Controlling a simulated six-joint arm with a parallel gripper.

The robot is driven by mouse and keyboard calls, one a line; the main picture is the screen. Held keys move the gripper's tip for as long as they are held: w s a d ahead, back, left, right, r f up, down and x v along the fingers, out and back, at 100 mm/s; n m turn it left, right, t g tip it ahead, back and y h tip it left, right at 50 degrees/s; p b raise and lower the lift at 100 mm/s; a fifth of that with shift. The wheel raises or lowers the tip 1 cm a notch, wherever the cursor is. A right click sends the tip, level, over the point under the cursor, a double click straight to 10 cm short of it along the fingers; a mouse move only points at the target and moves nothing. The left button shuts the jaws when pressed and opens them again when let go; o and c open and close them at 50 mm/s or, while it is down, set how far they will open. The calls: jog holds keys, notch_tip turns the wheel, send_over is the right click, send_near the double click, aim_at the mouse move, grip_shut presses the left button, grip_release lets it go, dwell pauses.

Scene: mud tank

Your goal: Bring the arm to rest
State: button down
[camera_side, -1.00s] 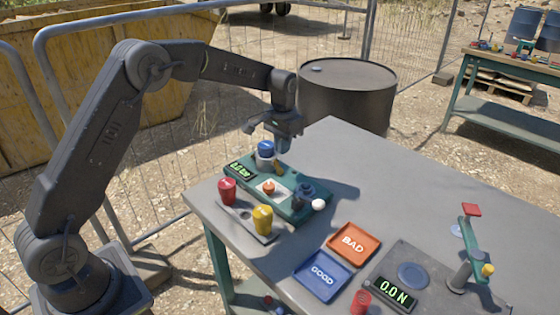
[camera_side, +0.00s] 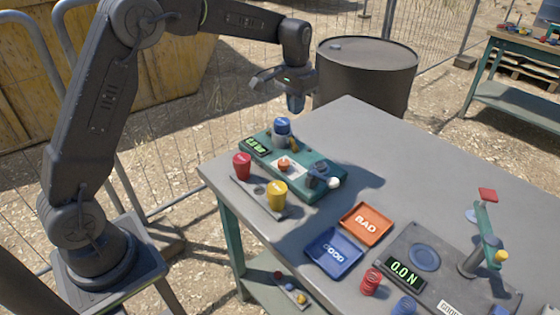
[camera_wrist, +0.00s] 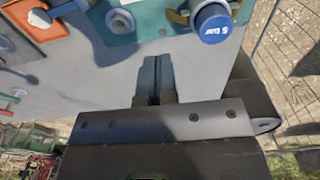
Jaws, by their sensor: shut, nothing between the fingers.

→ **Exercise requirements**: Make an exact reproduction of the listing above, without any pictures.

→ **Expected output**:
Controlling a simulated six-joint arm with a parallel gripper.

The robot is driven by mouse and keyboard calls, one a line; the main picture is the screen. Held keys move the gripper's tip for as long as they are held: w s a d ahead, back, left, right, r f up, down and x v along the fingers, out and back, at 100 mm/s; n m turn it left, right, t g tip it ahead, back and y h tip it left, right at 50 degrees/s; p b raise and lower the lift at 100 mm/s; a fifth of that with shift. The wheel raises or lowers the tip 1 cm a notch, wherever the cursor is. A right click sends the tip, level, over the point under the cursor, a double click straight to 10 cm short of it along the fingers; a mouse move only points at the target and moves nothing. The left button shuts the jaws when pressed and opens them again when let go; o and c open and close them at 50 mm/s or, while it is down, set how far they will open. The calls: jog holds keys, notch_tip turns the wheel, send_over is the right click, send_near the double click, aim_at the mouse move, grip_shut presses the left button, grip_release lets it go, dwell pauses.

Scene: mud tank

Your goal: Bring the arm to rest
State: button down
[camera_side, -1.00s] 
[camera_side, +0.00s] 
[camera_wrist, +0.00s] 
Jaws, by their sensor: shut, nothing between the fingers.

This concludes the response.